_The task_
Identify every line in the records below that contains the word "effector", and reproduce each one.

(Collected data)
------------

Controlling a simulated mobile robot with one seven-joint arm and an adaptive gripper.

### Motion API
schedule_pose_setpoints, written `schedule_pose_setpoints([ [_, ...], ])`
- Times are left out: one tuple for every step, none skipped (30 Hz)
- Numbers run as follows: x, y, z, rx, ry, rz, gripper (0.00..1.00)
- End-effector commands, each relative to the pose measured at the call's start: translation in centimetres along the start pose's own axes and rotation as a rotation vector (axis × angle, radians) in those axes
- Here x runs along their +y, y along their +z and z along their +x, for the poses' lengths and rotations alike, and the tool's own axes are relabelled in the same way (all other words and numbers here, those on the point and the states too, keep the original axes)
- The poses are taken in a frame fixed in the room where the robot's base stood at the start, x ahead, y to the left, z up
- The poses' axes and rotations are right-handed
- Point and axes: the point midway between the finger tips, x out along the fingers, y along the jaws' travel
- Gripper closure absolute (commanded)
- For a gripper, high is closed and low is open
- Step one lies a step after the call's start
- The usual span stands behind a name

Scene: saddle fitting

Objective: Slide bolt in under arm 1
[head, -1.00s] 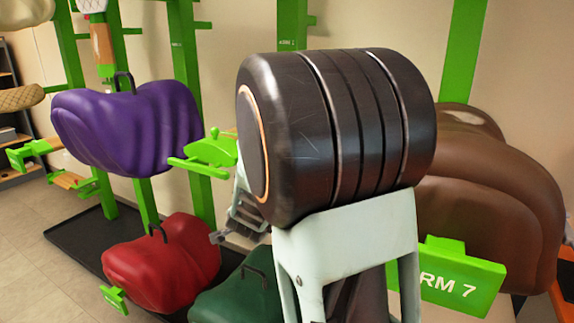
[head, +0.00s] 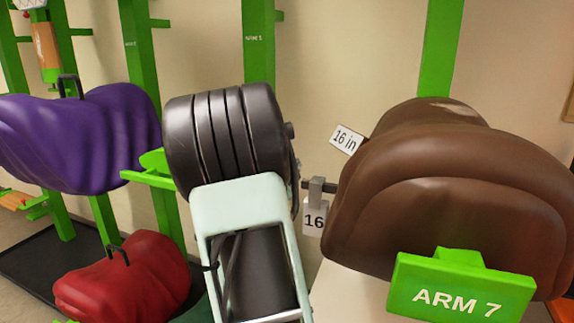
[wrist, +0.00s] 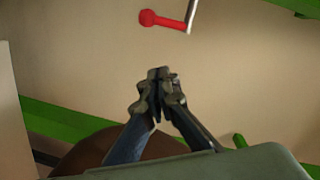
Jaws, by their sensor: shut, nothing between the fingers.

------------

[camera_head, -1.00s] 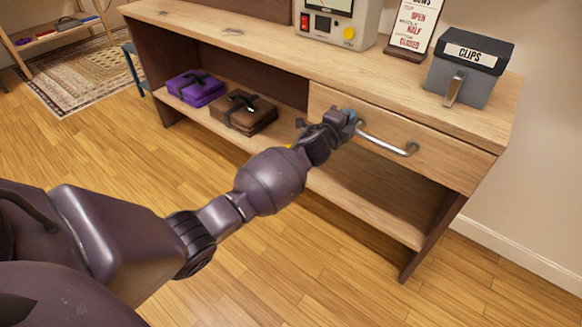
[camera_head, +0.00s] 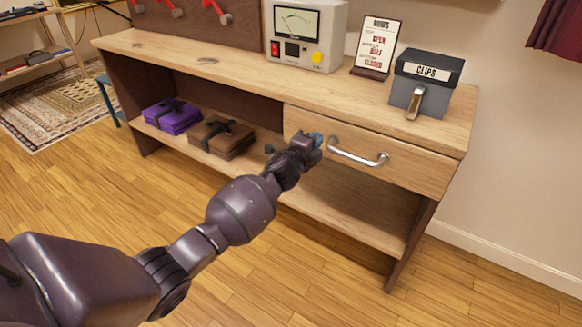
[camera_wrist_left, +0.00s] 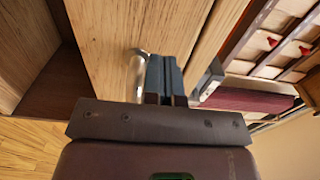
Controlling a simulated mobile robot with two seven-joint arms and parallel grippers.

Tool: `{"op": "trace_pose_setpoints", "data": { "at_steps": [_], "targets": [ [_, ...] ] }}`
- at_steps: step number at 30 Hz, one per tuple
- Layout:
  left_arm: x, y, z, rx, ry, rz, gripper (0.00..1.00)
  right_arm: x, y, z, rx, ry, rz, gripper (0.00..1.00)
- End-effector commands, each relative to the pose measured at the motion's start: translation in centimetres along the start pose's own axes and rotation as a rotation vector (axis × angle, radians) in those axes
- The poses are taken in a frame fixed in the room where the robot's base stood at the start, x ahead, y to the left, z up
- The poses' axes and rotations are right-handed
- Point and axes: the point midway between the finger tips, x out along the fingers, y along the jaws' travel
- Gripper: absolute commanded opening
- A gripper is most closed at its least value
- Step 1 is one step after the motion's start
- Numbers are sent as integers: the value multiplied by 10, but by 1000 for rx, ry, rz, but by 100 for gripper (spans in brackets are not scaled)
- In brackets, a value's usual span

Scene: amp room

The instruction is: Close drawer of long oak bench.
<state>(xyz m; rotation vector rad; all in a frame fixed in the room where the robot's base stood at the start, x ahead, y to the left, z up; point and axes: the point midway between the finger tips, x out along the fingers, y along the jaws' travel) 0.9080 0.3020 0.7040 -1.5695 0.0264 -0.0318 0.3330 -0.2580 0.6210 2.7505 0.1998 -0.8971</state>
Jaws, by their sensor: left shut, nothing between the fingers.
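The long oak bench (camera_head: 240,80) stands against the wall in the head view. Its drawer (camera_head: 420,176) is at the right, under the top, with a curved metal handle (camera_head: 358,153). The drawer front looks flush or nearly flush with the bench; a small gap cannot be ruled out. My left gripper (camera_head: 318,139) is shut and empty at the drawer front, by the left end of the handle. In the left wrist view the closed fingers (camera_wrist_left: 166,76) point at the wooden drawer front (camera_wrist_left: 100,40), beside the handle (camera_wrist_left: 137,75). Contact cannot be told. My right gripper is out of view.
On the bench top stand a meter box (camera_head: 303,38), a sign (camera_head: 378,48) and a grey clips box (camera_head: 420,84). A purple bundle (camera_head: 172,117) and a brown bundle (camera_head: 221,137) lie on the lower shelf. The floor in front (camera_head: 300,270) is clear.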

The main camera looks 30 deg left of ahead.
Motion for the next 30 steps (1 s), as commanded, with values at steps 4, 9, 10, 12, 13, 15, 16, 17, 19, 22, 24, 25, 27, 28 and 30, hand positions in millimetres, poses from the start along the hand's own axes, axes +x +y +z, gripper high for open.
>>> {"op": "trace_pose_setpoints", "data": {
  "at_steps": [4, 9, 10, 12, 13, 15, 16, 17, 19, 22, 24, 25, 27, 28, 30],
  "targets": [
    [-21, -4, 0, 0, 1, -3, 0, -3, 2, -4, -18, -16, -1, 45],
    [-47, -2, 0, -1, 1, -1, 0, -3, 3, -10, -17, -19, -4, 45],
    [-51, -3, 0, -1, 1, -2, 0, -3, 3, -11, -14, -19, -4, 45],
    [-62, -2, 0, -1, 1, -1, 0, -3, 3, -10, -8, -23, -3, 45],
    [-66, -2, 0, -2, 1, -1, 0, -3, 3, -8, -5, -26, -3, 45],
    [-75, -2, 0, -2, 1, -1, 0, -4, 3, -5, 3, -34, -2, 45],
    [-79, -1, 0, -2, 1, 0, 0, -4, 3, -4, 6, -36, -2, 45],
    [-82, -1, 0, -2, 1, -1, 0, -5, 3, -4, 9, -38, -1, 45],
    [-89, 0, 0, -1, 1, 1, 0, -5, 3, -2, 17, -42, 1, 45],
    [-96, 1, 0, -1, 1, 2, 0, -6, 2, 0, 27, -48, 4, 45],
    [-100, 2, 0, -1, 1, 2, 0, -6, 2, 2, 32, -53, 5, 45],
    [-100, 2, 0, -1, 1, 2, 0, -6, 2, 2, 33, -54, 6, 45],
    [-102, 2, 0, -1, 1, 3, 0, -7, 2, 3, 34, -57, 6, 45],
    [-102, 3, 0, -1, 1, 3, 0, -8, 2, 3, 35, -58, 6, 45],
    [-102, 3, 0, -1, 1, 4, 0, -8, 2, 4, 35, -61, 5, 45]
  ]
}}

------------

_Output for this task_
- End-effector commands, each relative to the pose measured at the call's start: translation in centimetres along the start pose's own axes and rotation as a rotation vector (axis × angle, radians) in those axes
- End-effector commands, each relative to the pose measured at the motion's start: translation in centimetres along the start pose's own axes and rotation as a rotation vector (axis × angle, radians) in those axes

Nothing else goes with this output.